◆ EXERCISE DIRECTIONS
Quote every line of the data below as it stands, omitting pictures.

◆ INFORMATION SHOWN

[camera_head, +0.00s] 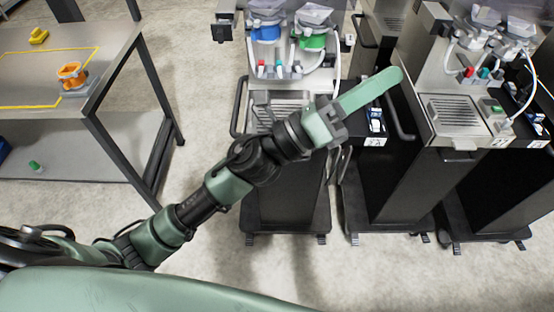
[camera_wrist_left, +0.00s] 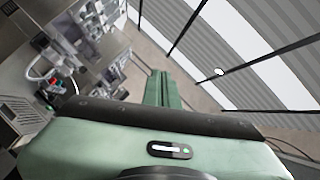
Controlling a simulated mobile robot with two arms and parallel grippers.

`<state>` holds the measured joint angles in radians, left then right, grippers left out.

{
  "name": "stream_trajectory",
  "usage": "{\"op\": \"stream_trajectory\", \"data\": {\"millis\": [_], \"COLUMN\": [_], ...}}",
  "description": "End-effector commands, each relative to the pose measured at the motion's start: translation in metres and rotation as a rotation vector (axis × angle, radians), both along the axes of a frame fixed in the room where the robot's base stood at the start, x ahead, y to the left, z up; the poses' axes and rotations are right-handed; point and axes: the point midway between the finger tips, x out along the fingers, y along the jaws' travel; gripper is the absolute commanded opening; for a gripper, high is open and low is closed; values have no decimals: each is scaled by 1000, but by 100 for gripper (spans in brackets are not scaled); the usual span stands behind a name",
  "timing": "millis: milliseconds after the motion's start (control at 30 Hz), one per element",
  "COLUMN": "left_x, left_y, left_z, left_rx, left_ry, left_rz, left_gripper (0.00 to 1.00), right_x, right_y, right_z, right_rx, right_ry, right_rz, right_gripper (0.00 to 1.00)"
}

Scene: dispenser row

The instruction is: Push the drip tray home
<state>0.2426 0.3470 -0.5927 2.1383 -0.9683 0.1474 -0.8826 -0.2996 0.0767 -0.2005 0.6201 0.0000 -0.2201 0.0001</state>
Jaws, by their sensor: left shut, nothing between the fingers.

◆ SOLUTION FOR THIS EXERCISE
[camera_head, +0.00s] 
[camera_wrist_left, +0.00s] 
Controlling a simulated mobile robot with two arms and parallel grippers.

`<state>` holds the measured joint angles in radians, left then right, grippers left out.

{
  "name": "stream_trajectory",
  "usage": "{\"op\": \"stream_trajectory\", \"data\": {\"millis\": [_], \"COLUMN\": [_], ...}}",
  "description": "End-effector commands, each relative to the pose measured at the motion's start: translation in metres and rotation as a rotation vector (axis × angle, radians), both along the axes of a frame fixed in the room where the robot's base stood at the start, x ahead, y to the left, z up; the poses' axes and rotations are right-handed; point and axes: the point midway between the finger tips, x out along the fingers, y along the jaws' travel; gripper is the absolute commanded opening; for a gripper, high is open and low is closed; values have no decimals: each is scaled by 1000, but by 100 for gripper (spans in brackets are not scaled); the usual span stands behind a name",
  "timing": "millis: milliseconds after the motion's start (control at 30 Hz), one per element",
  "COLUMN": "left_x, left_y, left_z, left_rx, left_ry, left_rz, left_gripper (0.00 to 1.00), right_x, right_y, right_z, right_rx, right_ry, right_rz, right_gripper (0.00 to 1.00)"
}

Scene: dispenser row

The instruction is: Push the drip tray home
<state>0.2426 0.3470 -0.5927 2.1383 -0.9683 0.1474 -0.8826 -0.2996 0.0767 -0.2005 0.6201 0.0000 -0.2201 0.0001</state>
Jaws, by their sensor: left shut, nothing between the fingers.

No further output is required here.